In Book, Katrina Task Force’s Gen. Honore Urges U.S. To Move Towards “Culture Of Preparedness”; In Interview, He Says Americans Are Victims Of Our Own Resources When It Comes To Disaster Readiness

September 9th, 2009 · No Comments

The most high profile American associated with citizen preparedness may be Lt. Gen. (Ret.) Russel L. Honore who came to national prominence for his work in the aftermath of Hurricane Katrina.
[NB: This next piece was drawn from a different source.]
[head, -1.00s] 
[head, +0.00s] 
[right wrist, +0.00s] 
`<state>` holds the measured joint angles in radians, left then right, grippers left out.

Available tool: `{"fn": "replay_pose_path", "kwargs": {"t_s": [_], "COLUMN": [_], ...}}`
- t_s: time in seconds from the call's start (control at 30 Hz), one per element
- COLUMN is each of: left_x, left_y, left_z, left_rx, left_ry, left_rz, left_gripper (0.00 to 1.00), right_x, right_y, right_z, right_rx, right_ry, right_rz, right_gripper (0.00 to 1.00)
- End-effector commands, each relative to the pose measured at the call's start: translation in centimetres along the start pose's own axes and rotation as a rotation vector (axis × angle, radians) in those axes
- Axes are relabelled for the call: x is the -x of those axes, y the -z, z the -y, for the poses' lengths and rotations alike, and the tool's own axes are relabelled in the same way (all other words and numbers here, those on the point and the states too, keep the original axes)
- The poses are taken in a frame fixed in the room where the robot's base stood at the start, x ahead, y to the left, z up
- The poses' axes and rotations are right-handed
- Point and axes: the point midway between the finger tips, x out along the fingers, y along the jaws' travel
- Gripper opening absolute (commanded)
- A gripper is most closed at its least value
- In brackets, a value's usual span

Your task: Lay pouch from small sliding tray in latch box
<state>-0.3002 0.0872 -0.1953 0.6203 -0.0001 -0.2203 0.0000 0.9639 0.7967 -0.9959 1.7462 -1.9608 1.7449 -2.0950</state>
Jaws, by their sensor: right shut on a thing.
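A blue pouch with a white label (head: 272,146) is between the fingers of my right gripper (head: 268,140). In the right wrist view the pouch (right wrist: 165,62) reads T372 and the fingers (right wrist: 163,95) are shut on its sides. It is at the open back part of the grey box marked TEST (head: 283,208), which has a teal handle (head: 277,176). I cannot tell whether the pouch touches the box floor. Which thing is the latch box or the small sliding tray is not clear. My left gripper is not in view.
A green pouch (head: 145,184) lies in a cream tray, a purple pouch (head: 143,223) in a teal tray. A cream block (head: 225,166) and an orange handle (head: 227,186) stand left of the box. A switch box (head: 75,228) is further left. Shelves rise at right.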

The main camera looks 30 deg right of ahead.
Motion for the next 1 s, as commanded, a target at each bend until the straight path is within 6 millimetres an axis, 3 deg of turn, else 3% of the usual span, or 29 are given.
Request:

In the four years since, Honore has been an outspoken advocate for focusing more national attention and resources on community readiness. In a new book, Survival: How A Culture of Preparedness Can Save You and Your Family (Atria), he offers some ideas on what to do and how to get there.
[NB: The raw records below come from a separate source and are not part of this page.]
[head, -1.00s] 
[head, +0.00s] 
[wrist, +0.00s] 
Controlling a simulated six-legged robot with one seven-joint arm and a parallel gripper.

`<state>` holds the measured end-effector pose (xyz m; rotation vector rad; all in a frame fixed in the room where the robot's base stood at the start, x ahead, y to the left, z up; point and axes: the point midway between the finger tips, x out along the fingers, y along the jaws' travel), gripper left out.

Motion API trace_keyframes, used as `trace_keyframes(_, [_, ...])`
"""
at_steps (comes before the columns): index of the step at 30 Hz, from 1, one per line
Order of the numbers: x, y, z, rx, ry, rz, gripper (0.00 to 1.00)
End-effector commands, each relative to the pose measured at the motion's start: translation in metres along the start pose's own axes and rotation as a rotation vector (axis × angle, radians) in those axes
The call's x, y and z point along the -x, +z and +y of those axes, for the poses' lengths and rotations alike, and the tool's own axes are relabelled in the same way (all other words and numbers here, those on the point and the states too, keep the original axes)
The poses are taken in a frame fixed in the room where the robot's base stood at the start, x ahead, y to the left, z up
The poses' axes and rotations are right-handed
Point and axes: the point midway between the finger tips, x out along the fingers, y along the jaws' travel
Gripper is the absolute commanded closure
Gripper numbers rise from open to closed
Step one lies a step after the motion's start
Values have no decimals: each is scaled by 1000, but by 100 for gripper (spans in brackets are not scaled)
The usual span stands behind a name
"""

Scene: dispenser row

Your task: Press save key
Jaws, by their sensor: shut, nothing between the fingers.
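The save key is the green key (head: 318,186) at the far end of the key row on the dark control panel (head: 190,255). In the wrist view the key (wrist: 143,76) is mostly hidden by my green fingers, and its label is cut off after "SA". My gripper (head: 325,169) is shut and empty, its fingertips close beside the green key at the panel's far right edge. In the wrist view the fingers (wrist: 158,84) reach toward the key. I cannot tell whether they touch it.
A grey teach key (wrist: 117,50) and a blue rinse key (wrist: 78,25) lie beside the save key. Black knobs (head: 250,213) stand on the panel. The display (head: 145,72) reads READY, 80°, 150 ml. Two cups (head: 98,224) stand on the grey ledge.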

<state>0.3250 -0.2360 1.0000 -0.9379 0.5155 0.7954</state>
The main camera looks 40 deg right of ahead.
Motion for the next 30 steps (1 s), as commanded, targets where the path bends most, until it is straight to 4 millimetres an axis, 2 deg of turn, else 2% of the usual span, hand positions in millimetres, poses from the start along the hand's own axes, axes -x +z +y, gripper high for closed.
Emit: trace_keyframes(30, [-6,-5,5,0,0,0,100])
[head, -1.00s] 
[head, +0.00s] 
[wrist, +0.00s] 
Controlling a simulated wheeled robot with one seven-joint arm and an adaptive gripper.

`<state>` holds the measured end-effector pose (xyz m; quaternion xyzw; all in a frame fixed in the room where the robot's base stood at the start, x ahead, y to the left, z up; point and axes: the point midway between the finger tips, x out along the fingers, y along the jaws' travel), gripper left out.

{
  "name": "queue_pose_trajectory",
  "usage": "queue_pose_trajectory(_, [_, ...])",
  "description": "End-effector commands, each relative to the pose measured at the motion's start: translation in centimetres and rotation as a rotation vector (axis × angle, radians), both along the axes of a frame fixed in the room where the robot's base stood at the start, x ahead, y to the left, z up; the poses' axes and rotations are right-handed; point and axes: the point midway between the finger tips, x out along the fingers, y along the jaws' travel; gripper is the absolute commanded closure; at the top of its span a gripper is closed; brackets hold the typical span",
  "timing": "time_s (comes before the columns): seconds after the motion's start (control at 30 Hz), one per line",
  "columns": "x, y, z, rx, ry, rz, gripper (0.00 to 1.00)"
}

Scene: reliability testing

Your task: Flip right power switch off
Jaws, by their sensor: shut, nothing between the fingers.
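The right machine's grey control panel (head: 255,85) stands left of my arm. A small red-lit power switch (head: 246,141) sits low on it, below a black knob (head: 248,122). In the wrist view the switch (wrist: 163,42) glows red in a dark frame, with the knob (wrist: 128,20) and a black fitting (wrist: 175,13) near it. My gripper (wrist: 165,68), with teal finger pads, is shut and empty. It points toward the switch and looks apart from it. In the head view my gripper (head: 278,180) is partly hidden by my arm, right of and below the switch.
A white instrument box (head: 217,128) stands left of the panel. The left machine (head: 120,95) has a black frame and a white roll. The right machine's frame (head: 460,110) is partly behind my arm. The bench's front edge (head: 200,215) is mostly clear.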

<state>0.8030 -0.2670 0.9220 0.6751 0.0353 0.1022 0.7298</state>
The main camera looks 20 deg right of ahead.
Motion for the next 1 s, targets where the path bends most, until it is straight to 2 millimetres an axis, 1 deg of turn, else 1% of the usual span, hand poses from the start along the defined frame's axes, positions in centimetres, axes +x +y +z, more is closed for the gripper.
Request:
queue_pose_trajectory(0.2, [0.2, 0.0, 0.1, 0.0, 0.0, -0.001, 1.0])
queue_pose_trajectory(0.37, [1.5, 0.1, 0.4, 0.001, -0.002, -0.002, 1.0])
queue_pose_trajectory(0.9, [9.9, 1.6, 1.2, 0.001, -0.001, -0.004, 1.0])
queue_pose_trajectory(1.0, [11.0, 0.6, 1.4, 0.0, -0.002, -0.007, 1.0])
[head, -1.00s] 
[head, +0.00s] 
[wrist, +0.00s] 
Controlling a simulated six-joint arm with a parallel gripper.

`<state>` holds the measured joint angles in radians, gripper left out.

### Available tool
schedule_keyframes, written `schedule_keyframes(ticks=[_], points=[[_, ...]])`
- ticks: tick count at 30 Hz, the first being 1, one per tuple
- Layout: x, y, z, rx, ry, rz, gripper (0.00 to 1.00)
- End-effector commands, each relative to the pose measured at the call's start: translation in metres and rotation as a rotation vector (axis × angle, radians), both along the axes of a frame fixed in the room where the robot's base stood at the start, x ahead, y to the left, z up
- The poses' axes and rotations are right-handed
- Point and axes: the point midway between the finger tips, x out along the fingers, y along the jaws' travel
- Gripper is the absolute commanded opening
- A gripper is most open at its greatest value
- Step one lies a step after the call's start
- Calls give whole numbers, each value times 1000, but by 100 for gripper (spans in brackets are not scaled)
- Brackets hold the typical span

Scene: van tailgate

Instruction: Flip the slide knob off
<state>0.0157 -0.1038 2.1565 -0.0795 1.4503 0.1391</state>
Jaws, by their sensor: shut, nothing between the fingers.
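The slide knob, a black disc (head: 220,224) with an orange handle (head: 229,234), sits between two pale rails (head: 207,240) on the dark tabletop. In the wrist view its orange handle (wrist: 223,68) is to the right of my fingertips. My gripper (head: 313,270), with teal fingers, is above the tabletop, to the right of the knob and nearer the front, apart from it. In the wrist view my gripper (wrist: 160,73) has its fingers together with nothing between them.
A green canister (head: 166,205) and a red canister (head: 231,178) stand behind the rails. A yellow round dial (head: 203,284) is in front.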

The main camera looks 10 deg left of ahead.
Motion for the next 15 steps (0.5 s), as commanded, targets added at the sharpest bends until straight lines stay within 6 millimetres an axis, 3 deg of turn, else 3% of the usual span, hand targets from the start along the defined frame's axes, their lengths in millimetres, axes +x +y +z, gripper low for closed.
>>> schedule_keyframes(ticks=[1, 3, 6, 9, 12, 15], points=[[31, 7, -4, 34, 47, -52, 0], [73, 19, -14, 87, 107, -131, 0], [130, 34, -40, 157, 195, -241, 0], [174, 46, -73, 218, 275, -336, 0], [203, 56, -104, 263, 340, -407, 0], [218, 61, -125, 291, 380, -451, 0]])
The book (written with Ron Martz) uses Honore’s life experiences, particularly his work as commander of Joint Task Force Katrina, to help illustrate what he believes is necessary to improve the nation’s ability to deal with disasters of all kinds.


Among his proposals: disaster preparedness should be taught in elementary and middle schools; insurance companies should give weather radios to their customers or provide a rate break for those families that have them in their homes; weather radios should also be required, just as smoke alarms are, in rental properties; Red Cross debit cards should be issued to poor people in areas frequently hit by extreme weather; National Preparedness Month should be in May not September; and a National Preparedness Plan should be developed.

In a recent interview, Honore told me that the nation must put as much focus into disaster preparedness as it does to disaster response. He noted that ironically America’s resources, including the expectation that FEMA and other responders will always come to the rescue, gets in the way of its preparedness efforts. He recounted a recent visit to Cuba which has an extensive citizen readiness system, including regular hurricane drills, inspections by trained high school students and extensive pre-storm mitigation (ie. moving refrigerators and stoves from potential flooded areas): “They are a poor country.  They can’t replace them.”

But he said that he feels there is movement in the direction towards creating that culture of preparedness in the U.S.. He cites FEMA Administrator Craig Fugate frequent public statements on the topic and another interesting metric. “It used to be when you googled disaster preparedness there were 30,000 hits, now you get several million.” Honore is currently an analyst for CNN and frequently gives speeches around the U.S. (more often than not on citizen preparedness). To purchase Survival, click here.

Lt. General Russel Honore speaks to residents and members of the media during the ringing of the bells ceremony signifying the series of levee breaches that occurred throughout the city on the second anniversary of Hurricane Katrina in New Orleans, Louisiana, August 29, 2007.